• _The task_
Only a number is wanted: how many lines in these records contain the word "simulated"?

★ ★ ★ ★ ★ ★ ★

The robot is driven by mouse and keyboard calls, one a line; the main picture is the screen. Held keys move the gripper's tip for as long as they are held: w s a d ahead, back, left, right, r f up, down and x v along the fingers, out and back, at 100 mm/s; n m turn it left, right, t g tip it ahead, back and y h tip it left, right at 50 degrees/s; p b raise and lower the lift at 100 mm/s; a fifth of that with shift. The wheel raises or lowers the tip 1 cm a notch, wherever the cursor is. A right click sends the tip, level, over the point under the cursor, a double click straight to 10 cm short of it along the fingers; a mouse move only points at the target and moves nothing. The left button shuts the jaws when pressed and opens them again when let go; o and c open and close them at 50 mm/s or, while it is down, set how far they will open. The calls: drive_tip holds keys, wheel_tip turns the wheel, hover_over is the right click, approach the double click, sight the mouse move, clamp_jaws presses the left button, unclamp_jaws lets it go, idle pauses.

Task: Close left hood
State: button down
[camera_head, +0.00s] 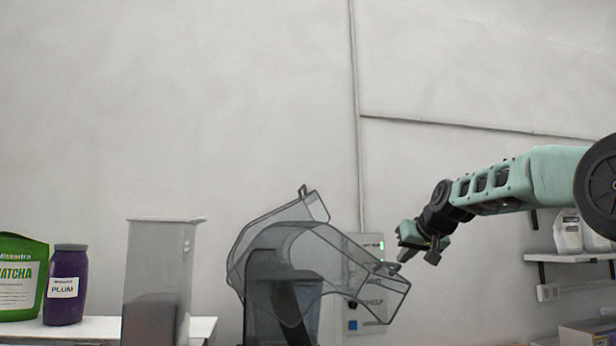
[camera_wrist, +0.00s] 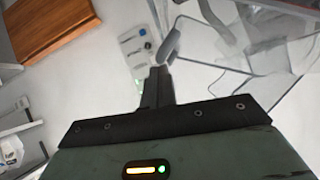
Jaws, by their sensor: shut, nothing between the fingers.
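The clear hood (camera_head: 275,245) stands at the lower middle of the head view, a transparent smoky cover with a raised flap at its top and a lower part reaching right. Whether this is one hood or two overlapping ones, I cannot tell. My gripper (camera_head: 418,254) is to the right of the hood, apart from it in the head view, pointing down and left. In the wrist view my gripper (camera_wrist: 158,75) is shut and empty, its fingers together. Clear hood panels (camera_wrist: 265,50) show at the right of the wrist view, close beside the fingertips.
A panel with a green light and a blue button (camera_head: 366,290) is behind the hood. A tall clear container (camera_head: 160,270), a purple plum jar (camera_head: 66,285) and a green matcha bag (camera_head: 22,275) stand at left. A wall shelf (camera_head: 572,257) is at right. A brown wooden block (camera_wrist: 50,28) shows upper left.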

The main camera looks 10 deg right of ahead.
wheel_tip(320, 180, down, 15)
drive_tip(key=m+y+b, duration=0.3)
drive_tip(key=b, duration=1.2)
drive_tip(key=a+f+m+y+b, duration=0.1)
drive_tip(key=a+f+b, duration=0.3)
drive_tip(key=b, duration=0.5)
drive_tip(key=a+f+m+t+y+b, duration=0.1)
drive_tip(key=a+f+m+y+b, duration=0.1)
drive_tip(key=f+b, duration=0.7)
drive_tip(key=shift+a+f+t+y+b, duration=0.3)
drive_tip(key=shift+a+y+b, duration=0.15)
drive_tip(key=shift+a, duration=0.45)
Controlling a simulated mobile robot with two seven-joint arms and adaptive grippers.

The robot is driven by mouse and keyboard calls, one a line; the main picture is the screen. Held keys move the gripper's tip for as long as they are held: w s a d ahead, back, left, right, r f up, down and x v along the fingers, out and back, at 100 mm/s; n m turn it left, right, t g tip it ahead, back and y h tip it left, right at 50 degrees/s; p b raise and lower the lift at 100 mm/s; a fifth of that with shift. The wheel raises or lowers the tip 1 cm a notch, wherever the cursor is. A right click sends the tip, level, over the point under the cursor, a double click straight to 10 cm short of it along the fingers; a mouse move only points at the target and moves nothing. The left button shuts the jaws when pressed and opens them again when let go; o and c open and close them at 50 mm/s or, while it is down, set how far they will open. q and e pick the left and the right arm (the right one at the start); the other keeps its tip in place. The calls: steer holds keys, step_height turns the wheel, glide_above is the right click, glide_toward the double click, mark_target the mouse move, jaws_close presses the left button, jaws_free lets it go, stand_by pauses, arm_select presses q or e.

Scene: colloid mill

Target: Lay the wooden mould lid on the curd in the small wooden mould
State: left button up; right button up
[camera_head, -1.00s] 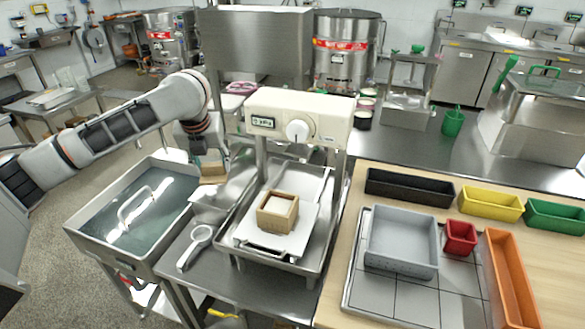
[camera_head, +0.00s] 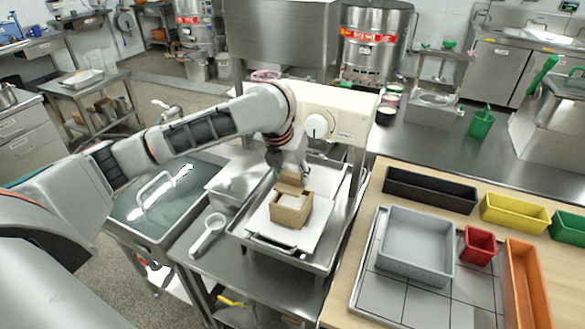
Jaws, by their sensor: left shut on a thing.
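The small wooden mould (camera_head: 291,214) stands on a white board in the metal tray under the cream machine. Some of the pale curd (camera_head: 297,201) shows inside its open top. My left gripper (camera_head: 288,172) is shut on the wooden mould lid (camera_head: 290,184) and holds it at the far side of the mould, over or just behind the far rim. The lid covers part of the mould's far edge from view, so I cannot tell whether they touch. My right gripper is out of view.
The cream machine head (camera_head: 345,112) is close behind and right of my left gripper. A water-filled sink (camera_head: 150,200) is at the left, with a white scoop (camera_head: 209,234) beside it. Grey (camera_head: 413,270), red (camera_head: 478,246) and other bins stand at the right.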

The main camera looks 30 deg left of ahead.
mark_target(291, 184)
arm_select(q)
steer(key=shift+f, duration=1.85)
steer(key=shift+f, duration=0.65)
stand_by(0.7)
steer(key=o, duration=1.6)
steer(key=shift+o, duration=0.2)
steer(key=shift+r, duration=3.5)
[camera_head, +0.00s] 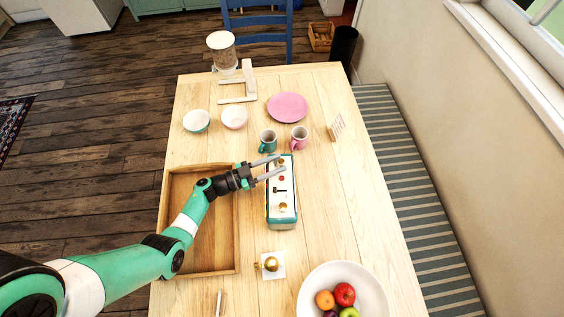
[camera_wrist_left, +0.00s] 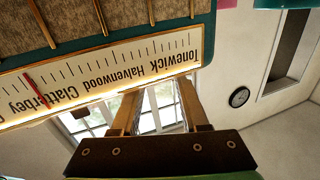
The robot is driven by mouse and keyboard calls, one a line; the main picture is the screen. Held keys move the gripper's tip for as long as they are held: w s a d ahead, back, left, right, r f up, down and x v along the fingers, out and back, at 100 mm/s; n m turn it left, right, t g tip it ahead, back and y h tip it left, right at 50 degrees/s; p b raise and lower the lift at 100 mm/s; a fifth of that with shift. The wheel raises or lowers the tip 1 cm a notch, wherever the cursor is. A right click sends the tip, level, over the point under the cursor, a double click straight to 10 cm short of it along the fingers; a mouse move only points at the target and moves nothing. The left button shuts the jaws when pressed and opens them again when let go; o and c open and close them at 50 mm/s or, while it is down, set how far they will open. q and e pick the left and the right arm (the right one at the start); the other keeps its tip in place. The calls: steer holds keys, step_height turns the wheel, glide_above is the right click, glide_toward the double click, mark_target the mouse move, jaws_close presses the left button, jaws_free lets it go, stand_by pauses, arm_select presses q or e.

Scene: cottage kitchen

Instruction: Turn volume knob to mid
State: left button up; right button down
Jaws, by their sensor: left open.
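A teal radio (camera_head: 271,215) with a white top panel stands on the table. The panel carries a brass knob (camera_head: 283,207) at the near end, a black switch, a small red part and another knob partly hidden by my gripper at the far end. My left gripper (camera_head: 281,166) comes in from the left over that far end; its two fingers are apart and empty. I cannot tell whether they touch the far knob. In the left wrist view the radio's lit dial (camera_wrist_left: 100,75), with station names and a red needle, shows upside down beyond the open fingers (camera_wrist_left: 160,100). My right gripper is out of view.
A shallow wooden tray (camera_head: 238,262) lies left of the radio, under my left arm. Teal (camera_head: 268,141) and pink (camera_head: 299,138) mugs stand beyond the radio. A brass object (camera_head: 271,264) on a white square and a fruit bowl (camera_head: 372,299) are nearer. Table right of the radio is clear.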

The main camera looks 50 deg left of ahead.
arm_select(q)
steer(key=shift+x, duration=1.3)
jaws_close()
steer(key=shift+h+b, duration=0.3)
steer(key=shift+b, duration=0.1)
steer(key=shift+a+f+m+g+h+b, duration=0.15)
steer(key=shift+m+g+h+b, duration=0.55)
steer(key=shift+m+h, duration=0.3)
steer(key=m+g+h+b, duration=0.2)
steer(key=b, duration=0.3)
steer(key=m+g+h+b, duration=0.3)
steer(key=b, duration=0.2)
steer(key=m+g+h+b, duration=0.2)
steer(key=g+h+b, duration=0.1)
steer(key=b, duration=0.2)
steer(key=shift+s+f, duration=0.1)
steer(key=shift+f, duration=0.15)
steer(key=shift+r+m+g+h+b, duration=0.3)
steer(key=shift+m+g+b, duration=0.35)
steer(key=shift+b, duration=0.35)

★ ★ ★ ★ ★ ★ ★

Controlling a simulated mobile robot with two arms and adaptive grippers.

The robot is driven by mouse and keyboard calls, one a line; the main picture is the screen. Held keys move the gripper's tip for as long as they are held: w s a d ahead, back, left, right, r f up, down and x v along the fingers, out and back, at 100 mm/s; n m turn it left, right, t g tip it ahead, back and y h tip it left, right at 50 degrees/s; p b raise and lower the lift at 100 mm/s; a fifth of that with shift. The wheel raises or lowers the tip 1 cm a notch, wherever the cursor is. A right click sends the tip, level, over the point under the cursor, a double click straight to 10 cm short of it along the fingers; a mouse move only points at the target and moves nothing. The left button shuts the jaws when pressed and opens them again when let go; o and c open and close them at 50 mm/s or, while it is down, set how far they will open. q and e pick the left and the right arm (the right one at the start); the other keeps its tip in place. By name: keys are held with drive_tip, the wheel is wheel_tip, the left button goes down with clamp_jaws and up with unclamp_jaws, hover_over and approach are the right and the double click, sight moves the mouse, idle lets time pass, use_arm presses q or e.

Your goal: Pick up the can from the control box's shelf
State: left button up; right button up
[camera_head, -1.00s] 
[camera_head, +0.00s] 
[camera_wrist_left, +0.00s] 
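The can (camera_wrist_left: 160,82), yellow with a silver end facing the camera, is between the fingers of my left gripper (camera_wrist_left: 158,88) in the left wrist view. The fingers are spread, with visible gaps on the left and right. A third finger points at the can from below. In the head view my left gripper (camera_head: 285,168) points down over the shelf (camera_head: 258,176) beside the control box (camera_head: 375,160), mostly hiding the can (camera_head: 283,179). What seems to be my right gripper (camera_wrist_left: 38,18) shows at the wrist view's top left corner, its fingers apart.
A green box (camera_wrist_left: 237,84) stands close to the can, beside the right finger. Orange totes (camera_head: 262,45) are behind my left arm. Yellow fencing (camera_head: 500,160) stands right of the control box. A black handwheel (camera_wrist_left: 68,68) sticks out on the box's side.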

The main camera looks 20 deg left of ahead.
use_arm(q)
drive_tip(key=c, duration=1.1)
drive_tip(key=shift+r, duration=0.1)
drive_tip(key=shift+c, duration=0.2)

★ ★ ★ ★ ★ ★ ★

• _Solution_
2